(Exercise details) Copy these lines exactly and nothing else: from the line holding "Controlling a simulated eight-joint" to the line holding "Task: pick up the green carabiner", both lines included.

[Source records]
____________

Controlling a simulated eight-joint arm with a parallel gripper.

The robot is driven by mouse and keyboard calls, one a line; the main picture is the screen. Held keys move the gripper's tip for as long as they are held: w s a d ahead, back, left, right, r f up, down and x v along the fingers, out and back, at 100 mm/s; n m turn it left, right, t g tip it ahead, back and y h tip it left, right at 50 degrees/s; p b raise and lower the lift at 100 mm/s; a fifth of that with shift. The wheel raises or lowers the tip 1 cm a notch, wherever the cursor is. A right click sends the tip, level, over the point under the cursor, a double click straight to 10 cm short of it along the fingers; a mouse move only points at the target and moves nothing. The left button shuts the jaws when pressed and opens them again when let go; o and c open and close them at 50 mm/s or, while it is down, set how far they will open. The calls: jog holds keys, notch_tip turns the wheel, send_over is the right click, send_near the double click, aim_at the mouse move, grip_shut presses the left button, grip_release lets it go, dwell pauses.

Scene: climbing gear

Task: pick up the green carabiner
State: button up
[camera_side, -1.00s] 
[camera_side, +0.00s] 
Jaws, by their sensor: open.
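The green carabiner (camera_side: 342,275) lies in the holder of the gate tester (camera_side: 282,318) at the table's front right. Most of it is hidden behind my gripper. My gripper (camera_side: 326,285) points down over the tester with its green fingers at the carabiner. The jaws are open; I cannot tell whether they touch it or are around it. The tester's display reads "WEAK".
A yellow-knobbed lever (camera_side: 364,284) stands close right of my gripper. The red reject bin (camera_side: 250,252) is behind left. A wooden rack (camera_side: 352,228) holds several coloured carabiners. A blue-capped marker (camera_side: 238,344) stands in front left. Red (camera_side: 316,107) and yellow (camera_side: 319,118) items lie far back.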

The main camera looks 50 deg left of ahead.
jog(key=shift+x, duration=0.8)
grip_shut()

____________

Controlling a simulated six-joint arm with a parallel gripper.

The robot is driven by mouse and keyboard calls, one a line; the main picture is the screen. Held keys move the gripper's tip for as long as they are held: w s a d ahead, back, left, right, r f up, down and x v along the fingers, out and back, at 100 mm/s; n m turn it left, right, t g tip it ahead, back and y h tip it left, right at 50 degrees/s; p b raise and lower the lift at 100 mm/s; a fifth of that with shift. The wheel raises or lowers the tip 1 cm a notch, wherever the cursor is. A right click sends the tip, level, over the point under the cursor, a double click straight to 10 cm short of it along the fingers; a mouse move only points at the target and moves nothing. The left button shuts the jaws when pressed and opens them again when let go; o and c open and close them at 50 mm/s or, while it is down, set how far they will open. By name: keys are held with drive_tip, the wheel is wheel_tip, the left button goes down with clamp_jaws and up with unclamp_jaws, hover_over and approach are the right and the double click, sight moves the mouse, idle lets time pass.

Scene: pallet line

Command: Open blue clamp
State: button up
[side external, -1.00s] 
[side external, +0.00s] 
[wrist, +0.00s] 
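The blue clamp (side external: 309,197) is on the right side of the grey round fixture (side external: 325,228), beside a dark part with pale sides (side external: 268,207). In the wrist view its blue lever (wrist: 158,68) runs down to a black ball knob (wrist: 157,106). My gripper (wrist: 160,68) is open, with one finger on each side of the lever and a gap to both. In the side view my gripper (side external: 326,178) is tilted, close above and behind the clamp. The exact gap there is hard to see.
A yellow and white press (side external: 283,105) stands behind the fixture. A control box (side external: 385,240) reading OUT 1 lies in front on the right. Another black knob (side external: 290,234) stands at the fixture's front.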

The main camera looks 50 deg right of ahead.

____________

(Solved exercise)
Controlling a simulated eight-joint arm with a parallel gripper.

The robot is driven by mouse and keyboard calls, one a line; the main picture is the screen. Held keys move the gripper's tip for as long as they are held: w s a d ahead, back, left, right, r f up, down and x v along the fingers, out and back, at 100 mm/s; n m turn it left, right, t g tip it ahead, back and y h tip it left, right at 50 degrees/s; p b raise and lower the lift at 100 mm/s; a fifth of that with shift. The wheel raises or lowers the tip 1 cm a notch, wherever the cursor is. A right click sends the tip, level, over the point under the cursor, a double click straight to 10 cm short of it along the fingers; a mouse move only points at the target and moves nothing. The left button shuts the jaws when pressed and opens them again when let go; o and c open and close them at 50 mm/s or, while it is down, set how far they will open. The calls: jog holds keys, notch_tip turns the wheel, send_over is the right click, send_near the double click, aim_at the mouse move, grip_shut presses the left button, grip_release lets it go, dwell pauses.

Scene: climbing gear

Task: pick up the green carabiner

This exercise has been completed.